>> Start SUPPLIED RECORDS
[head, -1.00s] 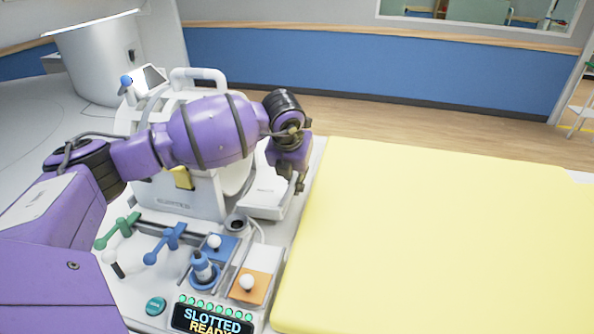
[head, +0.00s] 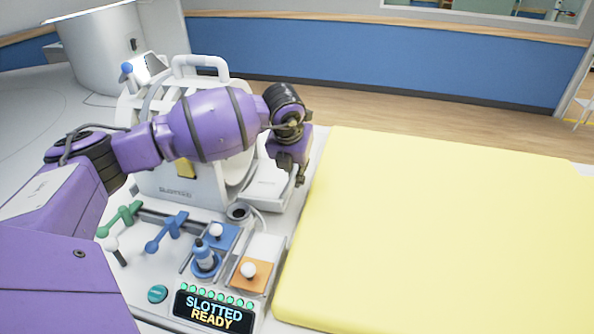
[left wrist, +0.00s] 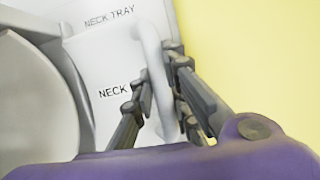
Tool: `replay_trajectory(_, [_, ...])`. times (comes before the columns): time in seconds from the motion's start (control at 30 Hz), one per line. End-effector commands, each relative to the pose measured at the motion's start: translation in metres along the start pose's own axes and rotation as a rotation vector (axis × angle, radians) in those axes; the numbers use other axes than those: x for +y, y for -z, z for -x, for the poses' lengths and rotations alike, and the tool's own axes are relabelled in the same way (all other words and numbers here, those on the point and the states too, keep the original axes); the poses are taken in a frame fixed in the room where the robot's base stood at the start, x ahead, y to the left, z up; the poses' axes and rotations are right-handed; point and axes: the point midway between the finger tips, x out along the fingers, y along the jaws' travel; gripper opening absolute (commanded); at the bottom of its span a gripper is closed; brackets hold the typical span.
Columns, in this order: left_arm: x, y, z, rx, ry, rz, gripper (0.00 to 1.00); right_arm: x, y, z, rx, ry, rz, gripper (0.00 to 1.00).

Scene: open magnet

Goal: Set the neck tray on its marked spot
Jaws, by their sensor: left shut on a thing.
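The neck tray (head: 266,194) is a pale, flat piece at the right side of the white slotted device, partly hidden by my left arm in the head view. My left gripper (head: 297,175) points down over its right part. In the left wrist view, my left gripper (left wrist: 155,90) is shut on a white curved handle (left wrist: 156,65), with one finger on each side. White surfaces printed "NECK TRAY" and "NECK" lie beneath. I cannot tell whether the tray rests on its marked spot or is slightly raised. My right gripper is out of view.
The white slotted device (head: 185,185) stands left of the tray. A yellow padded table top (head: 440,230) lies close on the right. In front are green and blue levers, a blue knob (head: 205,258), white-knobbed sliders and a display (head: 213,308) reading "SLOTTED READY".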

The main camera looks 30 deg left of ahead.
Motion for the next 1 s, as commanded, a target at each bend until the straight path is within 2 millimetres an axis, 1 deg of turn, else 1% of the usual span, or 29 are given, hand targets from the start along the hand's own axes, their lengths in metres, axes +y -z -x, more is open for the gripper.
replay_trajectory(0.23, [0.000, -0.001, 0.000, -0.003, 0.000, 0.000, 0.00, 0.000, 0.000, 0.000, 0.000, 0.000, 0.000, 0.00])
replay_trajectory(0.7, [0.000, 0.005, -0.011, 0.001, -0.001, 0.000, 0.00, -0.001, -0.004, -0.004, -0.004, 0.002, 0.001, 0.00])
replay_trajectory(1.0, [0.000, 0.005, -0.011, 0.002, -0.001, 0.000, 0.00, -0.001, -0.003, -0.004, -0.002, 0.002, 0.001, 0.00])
>> End SUPPLIED RECORDS
>> Start SUPPLIED RECORDS
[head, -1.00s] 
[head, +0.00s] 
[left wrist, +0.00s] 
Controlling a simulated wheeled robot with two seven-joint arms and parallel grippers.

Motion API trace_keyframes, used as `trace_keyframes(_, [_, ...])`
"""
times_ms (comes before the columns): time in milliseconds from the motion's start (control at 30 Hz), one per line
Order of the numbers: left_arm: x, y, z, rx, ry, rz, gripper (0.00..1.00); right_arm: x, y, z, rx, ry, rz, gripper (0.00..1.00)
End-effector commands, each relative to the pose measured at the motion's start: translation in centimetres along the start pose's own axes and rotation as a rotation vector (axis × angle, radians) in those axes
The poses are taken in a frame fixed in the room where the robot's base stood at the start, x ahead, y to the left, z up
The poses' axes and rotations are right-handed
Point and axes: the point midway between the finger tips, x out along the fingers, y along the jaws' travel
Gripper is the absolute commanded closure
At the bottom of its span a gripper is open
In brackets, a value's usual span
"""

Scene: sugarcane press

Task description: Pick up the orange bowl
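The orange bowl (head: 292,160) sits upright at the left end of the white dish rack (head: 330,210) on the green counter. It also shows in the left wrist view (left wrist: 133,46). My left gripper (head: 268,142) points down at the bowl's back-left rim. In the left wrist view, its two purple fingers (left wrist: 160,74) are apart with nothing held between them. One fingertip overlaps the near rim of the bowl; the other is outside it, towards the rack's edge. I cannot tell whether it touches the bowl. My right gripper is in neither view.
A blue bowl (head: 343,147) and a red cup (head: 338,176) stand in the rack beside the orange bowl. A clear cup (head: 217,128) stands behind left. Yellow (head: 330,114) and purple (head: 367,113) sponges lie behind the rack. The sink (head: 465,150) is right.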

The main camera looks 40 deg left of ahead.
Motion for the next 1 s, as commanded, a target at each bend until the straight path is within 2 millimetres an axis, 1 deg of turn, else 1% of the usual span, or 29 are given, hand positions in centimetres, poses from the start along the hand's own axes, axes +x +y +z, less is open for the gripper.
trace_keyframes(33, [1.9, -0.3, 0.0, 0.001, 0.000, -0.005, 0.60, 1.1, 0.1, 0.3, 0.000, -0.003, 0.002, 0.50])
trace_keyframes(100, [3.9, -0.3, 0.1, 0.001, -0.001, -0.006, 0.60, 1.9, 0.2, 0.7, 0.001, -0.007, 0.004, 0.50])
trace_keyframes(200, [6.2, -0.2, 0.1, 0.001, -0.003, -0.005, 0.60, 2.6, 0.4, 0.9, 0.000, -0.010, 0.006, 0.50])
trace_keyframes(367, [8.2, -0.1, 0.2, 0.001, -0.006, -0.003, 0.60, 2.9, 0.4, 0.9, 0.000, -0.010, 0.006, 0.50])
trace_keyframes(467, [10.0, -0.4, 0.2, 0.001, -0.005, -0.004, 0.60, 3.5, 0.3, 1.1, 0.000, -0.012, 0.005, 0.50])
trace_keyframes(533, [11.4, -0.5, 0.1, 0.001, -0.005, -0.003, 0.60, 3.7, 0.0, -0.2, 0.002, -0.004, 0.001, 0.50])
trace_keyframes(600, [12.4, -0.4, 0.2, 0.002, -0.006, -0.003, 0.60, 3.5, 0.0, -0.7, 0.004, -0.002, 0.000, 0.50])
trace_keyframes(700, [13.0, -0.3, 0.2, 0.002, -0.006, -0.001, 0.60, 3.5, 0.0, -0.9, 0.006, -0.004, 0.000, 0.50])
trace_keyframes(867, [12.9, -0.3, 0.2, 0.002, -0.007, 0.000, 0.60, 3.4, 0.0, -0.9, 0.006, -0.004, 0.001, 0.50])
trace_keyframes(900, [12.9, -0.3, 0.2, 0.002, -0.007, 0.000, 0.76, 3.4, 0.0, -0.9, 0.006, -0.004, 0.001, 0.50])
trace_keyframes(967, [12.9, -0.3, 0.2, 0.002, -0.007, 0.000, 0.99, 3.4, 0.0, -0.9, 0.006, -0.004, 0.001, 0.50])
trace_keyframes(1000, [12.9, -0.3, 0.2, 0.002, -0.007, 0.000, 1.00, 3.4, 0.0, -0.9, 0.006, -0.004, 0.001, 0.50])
>> End SUPPLIED RECORDS
>> Start SUPPLIED RECORDS
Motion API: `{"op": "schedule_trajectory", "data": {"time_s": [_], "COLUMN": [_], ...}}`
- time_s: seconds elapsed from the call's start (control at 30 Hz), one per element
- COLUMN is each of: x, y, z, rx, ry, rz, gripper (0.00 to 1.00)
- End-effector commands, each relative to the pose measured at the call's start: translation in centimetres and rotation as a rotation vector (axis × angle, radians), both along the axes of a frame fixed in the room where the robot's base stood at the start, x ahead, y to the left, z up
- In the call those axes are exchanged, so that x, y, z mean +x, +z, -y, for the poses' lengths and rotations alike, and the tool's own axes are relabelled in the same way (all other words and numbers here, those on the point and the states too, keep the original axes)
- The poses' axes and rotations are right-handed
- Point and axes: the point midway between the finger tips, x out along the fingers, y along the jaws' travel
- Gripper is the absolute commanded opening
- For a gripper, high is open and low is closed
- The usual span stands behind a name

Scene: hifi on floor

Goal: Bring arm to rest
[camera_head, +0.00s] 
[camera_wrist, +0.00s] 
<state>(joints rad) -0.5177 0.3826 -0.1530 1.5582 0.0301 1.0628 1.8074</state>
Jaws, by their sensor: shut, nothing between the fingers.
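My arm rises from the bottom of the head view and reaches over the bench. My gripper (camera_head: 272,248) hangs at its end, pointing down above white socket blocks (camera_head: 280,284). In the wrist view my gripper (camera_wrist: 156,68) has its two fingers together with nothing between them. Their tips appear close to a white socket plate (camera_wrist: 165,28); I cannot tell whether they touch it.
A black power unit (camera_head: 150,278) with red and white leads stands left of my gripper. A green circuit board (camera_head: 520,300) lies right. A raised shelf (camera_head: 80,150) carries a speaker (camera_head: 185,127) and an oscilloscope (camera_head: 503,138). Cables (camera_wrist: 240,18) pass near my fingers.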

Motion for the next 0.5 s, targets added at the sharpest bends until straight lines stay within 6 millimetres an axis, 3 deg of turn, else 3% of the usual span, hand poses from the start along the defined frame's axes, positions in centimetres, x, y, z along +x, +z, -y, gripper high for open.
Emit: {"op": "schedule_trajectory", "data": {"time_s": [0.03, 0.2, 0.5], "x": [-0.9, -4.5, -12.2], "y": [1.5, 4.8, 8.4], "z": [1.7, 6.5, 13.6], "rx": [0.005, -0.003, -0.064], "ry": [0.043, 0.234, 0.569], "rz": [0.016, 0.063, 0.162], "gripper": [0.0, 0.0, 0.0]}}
>> End SUPPLIED RECORDS
EXERCISE DESCRIPTION | Give the number of lines that hold the word "angle" in these records, with nothing added.

REPLY | 3